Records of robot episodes

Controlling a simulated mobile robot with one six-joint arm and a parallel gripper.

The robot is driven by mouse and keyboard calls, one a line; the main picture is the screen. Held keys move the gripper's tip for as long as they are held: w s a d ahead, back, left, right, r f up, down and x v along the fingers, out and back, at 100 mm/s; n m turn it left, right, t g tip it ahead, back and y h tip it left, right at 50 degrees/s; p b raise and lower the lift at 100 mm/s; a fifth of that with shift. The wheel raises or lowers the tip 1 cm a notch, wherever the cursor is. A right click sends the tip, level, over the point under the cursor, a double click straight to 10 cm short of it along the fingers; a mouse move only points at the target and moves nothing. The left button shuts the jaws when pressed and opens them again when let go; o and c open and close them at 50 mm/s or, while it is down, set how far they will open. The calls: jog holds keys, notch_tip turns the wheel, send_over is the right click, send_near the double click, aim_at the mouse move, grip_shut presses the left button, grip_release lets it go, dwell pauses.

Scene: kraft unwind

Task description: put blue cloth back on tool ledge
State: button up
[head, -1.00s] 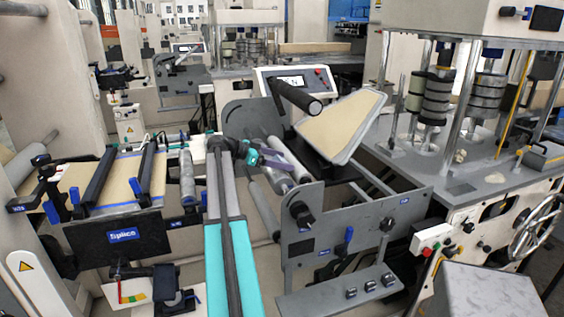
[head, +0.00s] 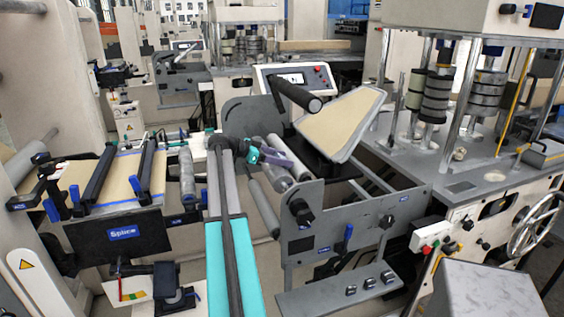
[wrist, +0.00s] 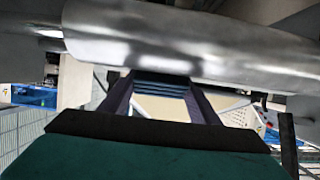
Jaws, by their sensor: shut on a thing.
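My gripper (head: 284,160), with purple fingers on a teal wrist, reaches right over the rollers in the middle of the head view. In the wrist view its two dark fingers (wrist: 160,92) are shut on a small folded blue stack, which looks like the blue cloth (wrist: 160,86). The cloth cannot be made out in the head view. A grey ledge (head: 310,302) with several small dark items stands at the front; I cannot tell if it is the tool ledge.
A shiny metal roller (wrist: 170,40) spans the wrist view close beyond the fingers. A grey side plate (head: 345,215) with black knobs stands right of my gripper. A tilted tan panel (head: 340,122) is behind it. The splice table (head: 118,185) is at left.

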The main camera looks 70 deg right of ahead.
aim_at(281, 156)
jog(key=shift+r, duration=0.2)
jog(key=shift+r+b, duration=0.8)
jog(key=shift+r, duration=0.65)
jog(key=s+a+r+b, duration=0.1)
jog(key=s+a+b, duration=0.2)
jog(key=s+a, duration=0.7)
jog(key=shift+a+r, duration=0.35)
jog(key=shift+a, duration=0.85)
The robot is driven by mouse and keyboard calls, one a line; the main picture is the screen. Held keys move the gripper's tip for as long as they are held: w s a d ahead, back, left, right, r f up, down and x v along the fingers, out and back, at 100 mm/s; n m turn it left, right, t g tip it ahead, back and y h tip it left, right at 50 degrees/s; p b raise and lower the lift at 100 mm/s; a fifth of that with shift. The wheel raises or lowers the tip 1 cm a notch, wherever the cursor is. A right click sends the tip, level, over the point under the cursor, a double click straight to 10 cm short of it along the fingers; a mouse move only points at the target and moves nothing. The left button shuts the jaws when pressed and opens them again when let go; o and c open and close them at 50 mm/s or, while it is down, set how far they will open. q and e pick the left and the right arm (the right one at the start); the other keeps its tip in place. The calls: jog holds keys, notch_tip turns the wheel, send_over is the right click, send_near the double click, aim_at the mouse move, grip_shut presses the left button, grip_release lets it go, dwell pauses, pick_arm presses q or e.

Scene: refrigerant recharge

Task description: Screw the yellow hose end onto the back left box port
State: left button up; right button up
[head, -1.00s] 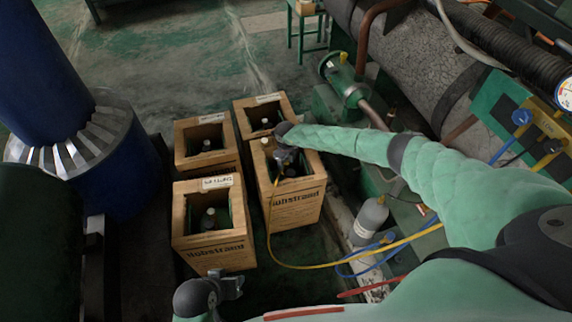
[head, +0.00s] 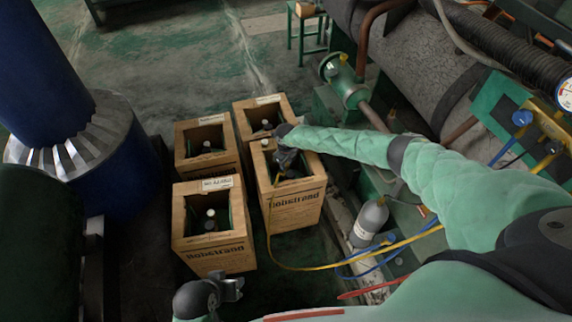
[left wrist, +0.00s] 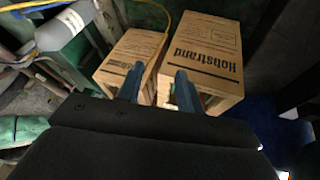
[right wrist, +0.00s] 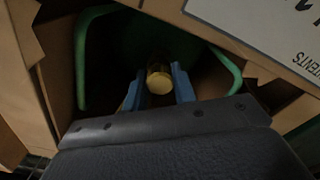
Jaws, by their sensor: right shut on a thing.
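The back left box (head: 228,158) is an open wooden box with a pale-capped port (head: 206,145) inside. My right gripper (head: 281,174) is in the opening of the front right box (head: 296,208), not at the back left one. In the right wrist view it is shut on the brass-yellow hose end (right wrist: 159,80), between its blue fingers; whether the end touches a port below is hidden. The yellow hose (head: 300,268) runs down this box's left side and away right. My left gripper (head: 232,288) is low in front of the boxes; its fingers (left wrist: 160,72) are apart and empty.
The front left box (head: 215,255) and back right box (head: 262,103) stand close by, both open-topped. A grey cylinder (head: 370,218) stands right of the boxes, near blue and red hoses. A gauge manifold (head: 545,130) is at the far right. A blue column (head: 50,80) stands left.

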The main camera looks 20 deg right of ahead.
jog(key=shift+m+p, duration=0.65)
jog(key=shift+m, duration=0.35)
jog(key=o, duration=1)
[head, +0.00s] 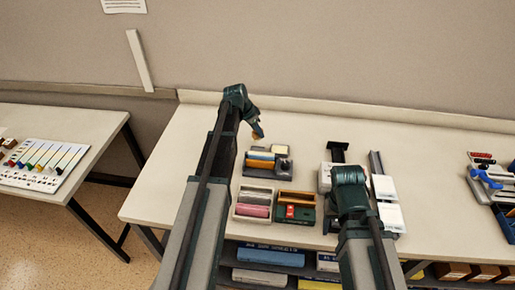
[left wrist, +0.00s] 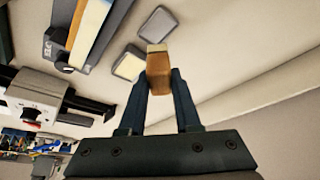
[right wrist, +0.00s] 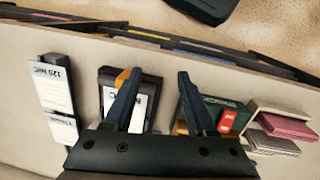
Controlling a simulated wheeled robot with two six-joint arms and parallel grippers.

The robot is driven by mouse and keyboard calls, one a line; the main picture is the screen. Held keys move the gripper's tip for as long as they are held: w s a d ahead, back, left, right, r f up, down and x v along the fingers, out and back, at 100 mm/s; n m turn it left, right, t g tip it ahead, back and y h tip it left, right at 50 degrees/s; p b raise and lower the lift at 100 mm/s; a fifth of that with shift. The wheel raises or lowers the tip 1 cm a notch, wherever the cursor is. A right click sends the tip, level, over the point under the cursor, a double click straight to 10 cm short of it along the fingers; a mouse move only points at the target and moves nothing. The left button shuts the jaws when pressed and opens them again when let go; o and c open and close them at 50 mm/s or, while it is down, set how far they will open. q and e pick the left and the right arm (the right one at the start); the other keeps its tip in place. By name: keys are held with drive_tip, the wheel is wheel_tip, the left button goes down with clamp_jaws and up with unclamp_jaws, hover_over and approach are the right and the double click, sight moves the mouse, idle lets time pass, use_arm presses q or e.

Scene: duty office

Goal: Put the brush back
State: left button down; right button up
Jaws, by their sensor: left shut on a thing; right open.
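The brush, a small orange-brown block with a paler end, is between the fingers of my left gripper (left wrist: 158,88). In the head view the brush (head: 258,133) is a small orange patch at the tip of my left arm, held above the back of the table. The left gripper is shut on it; the finger sides cover part of the brush (left wrist: 159,66). My right gripper (right wrist: 157,88) is open and empty above the table; its fingers are hidden in the head view.
Cream (left wrist: 130,65) and grey (left wrist: 157,22) pads lie near the brush. A cream box (head: 238,211) and a green box (head: 310,215) stand in front. Bare tabletop (head: 165,180) lies left.

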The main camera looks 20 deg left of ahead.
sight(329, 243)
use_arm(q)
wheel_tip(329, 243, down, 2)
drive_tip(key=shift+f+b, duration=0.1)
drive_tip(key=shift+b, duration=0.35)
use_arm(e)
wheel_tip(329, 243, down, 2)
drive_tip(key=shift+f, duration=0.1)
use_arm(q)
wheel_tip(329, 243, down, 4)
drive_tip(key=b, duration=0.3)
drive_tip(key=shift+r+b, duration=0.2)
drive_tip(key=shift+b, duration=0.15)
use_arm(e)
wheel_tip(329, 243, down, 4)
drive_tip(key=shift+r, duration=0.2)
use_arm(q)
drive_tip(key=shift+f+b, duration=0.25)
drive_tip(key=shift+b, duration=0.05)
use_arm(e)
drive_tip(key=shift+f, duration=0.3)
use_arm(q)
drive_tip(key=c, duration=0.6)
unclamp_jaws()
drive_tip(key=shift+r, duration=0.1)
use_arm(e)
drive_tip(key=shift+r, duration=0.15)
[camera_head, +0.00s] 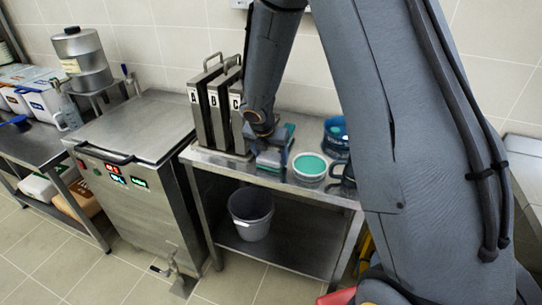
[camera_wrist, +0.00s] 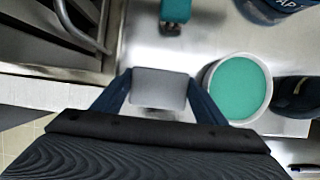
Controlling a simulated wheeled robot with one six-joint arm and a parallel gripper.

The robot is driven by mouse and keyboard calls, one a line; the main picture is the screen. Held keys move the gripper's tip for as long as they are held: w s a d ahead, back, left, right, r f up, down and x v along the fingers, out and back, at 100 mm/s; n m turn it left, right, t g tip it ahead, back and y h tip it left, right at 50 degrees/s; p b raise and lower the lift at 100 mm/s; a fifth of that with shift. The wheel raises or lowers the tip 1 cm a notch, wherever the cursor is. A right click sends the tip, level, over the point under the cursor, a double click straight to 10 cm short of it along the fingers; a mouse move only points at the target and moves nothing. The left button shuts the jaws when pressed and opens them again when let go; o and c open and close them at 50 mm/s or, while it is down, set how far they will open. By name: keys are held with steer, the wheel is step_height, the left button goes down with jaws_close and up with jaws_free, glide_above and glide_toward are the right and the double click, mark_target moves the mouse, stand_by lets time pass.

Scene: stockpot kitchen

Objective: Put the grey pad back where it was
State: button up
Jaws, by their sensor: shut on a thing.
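The grey pad (camera_wrist: 160,88) is a flat grey rectangle between the two fingers of my gripper (camera_wrist: 158,97) in the wrist view. My gripper is shut on it from both sides. In the head view my gripper (camera_head: 268,158) is low over the steel table (camera_head: 230,163), just right of the labelled holders, and largely hides the pad. I cannot tell whether the pad touches the tabletop. The upright metal holders marked A (camera_head: 198,112), B (camera_head: 217,110) and C (camera_head: 237,112) stand at the table's left end.
A teal block-like item (camera_wrist: 175,10) lies beyond the pad. A white tub with teal contents (camera_head: 310,167) is right of my gripper. A blue container (camera_head: 336,137) and a dark mug (camera_head: 345,178) stand farther right. A bucket (camera_head: 251,214) sits on the lower shelf.

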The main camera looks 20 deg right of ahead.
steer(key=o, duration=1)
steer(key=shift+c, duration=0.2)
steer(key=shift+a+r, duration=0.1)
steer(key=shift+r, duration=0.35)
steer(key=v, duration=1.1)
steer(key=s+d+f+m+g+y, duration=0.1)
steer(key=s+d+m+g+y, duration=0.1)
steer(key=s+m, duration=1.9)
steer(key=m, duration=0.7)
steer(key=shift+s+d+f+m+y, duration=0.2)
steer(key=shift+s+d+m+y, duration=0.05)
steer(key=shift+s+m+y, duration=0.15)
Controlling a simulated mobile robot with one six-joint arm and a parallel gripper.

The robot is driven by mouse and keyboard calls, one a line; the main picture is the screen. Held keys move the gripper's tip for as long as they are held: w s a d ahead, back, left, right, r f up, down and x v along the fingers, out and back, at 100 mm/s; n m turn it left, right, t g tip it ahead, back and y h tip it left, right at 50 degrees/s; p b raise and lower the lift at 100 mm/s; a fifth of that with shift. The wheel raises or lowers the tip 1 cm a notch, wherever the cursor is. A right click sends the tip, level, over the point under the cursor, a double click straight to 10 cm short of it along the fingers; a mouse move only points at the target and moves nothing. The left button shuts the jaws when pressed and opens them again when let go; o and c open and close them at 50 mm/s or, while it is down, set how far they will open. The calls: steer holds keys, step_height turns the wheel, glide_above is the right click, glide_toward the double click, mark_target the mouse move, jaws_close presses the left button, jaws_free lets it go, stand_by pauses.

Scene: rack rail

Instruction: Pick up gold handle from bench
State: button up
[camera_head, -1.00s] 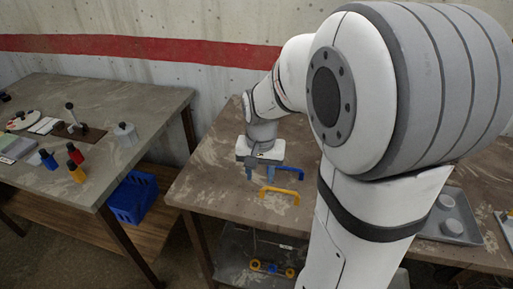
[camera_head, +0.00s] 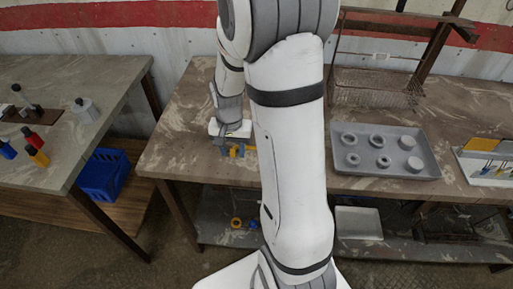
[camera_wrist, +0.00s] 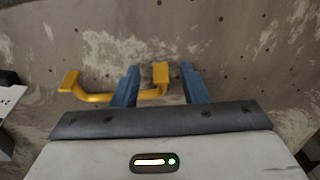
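The gold handle (camera_wrist: 100,98) lies on the bench (camera_wrist: 230,45) in the wrist view, a bent bar with a flat foot at each end. My gripper (camera_wrist: 159,68) is open, its two blue fingers on either side of the handle's right foot, with a gap on both sides. The left finger covers part of the bar. In the head view, a small part of the gold handle (camera_head: 237,151) shows beside my gripper (camera_head: 228,146), near the bench's front edge. My arm hides the bench just right of it. I cannot tell the fingers' exact height above the bench.
A grey tray (camera_head: 437,160) with several round parts sits on the bench to the right. A wire rack (camera_head: 375,88) stands behind it. A second table (camera_head: 100,85) with tools is at left, with a blue crate (camera_head: 103,175) below. The bench's left part is clear.

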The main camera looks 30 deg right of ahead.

• Instruction: Each line from the one containing "Controlling a simulated wheeled robot with two" through the one containing "State: left button down; right button up" must be retyped exactly, the first and last of these included.

• Correct output:
Controlling a simulated wheeled robot with two six-joint arms and parallel grippers.

The robot is driven by mouse and keyboard calls, one a line; the main picture is the screen. Held keys move the gripper's tip for as long as they are held: w s a d ahead, back, left, right, r f up, down and x v along the fingers, out and back, at 100 mm/s; n m turn it left, right, t g tip it ahead, back and y h tip it left, right at 50 degrees/s; p b raise and lower the lift at 100 mm/s; a fifth of that with shift. The wheel raises or lowers the tip 1 cm a notch, wherever the cursor is. A right click sends the tip, level, over the point under the cursor, a double click straight to 10 cm short of it along the fingers; a mouse move only points at the target and moves nothing. The left button shuts the jaws when pressed and opens them again when let go; o and c open and close them at 50 mm/s or, while it is down, set how far they will open. q and e pick the left and the right arm (the right one at the start); the other keeps its tip in place. By name: keys are held with drive_tip, the wheel is wheel_tip, the left button goes down with clamp_jaws and up with unclamp_jaws, hover_over and approach are the right and the double click, sight moves the mouse, idle lets time pass, use_arm presses q or e.

Scene: duty office

Goal: Put the brush back
State: left button down; right button up

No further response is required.